The man who grumbled throughout the entire movie about mistakes, brute behavior, idiocies, etc.

Oh, there's more.

Like how, as we walked towards his car, after the movie.
He just happened to mention that he needed to pick up a few things at the grocery store.
And how I had to tag along.

How he warned me to be careful around Al, the homeless man who lived near our building, declaring him a schizophrenic.

Pot calling the kettle black, mister.

How he found out I was a writer.
How he offended this writer by not asking about what I wrote, but instead, spun off on another tangent about how great of a writer he'd be if he could only find some time.
"Like, for example..."
And off he went, telling me plots and characters of the many stories he could write.

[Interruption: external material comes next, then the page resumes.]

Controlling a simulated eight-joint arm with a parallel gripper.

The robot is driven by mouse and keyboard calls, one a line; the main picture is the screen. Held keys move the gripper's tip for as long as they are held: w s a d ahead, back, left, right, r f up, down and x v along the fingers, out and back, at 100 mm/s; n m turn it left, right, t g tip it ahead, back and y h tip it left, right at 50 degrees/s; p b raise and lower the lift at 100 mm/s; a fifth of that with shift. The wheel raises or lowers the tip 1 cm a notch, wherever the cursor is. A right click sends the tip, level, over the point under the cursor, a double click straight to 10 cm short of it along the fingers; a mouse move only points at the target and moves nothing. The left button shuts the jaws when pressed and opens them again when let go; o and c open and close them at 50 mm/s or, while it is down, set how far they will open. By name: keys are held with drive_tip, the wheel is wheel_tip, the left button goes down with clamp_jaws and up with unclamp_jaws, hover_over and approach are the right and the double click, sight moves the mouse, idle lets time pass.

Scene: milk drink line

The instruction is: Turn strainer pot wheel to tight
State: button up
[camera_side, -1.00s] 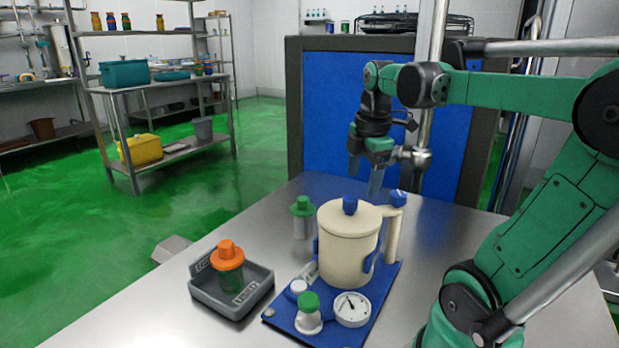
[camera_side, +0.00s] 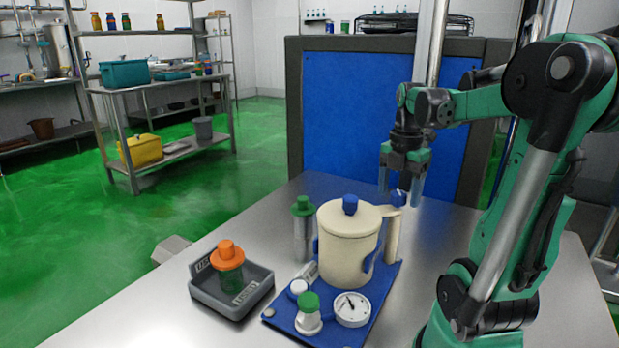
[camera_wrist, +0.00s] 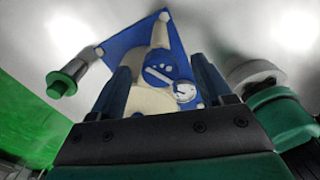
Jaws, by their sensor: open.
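The strainer pot (camera_side: 345,245) is cream with a blue lid knob and stands upright on a blue board (camera_side: 385,285). In the wrist view the wheel (camera_wrist: 160,68) is a blue disc with a white mark, seen between my fingers.
A round gauge (camera_side: 351,309) and a green-capped jar (camera_side: 309,315) stand at the board's front. A green-capped bottle (camera_side: 302,235) stands left of the pot. A grey tray (camera_side: 262,281) holds an orange-capped container (camera_side: 229,262). The table right of the board is clear.

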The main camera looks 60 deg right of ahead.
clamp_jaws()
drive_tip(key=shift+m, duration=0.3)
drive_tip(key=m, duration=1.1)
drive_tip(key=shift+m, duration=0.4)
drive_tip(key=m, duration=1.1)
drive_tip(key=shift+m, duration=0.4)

How he made me carry his two grocery bags.
His only two grocery bags.

How he said, "We should really do this again sometime!"
And how I mumbled cheerfully in agreement.

There.
All the sordid and sleazy details of an outing with my socially inept neighbor.
Bottom line.
What can you learn from this?

If you like post-apocalyptic movies, rent Book of Eli.
If you like anti-social moments, watch it with my neighbor upstairs.
And, if you have any love for me at all, then you should really come check out my Creep Hole.

Love,
Me.

1 comment:

  1. I'm glad you're still alive...at least you got an entertaining letter from it!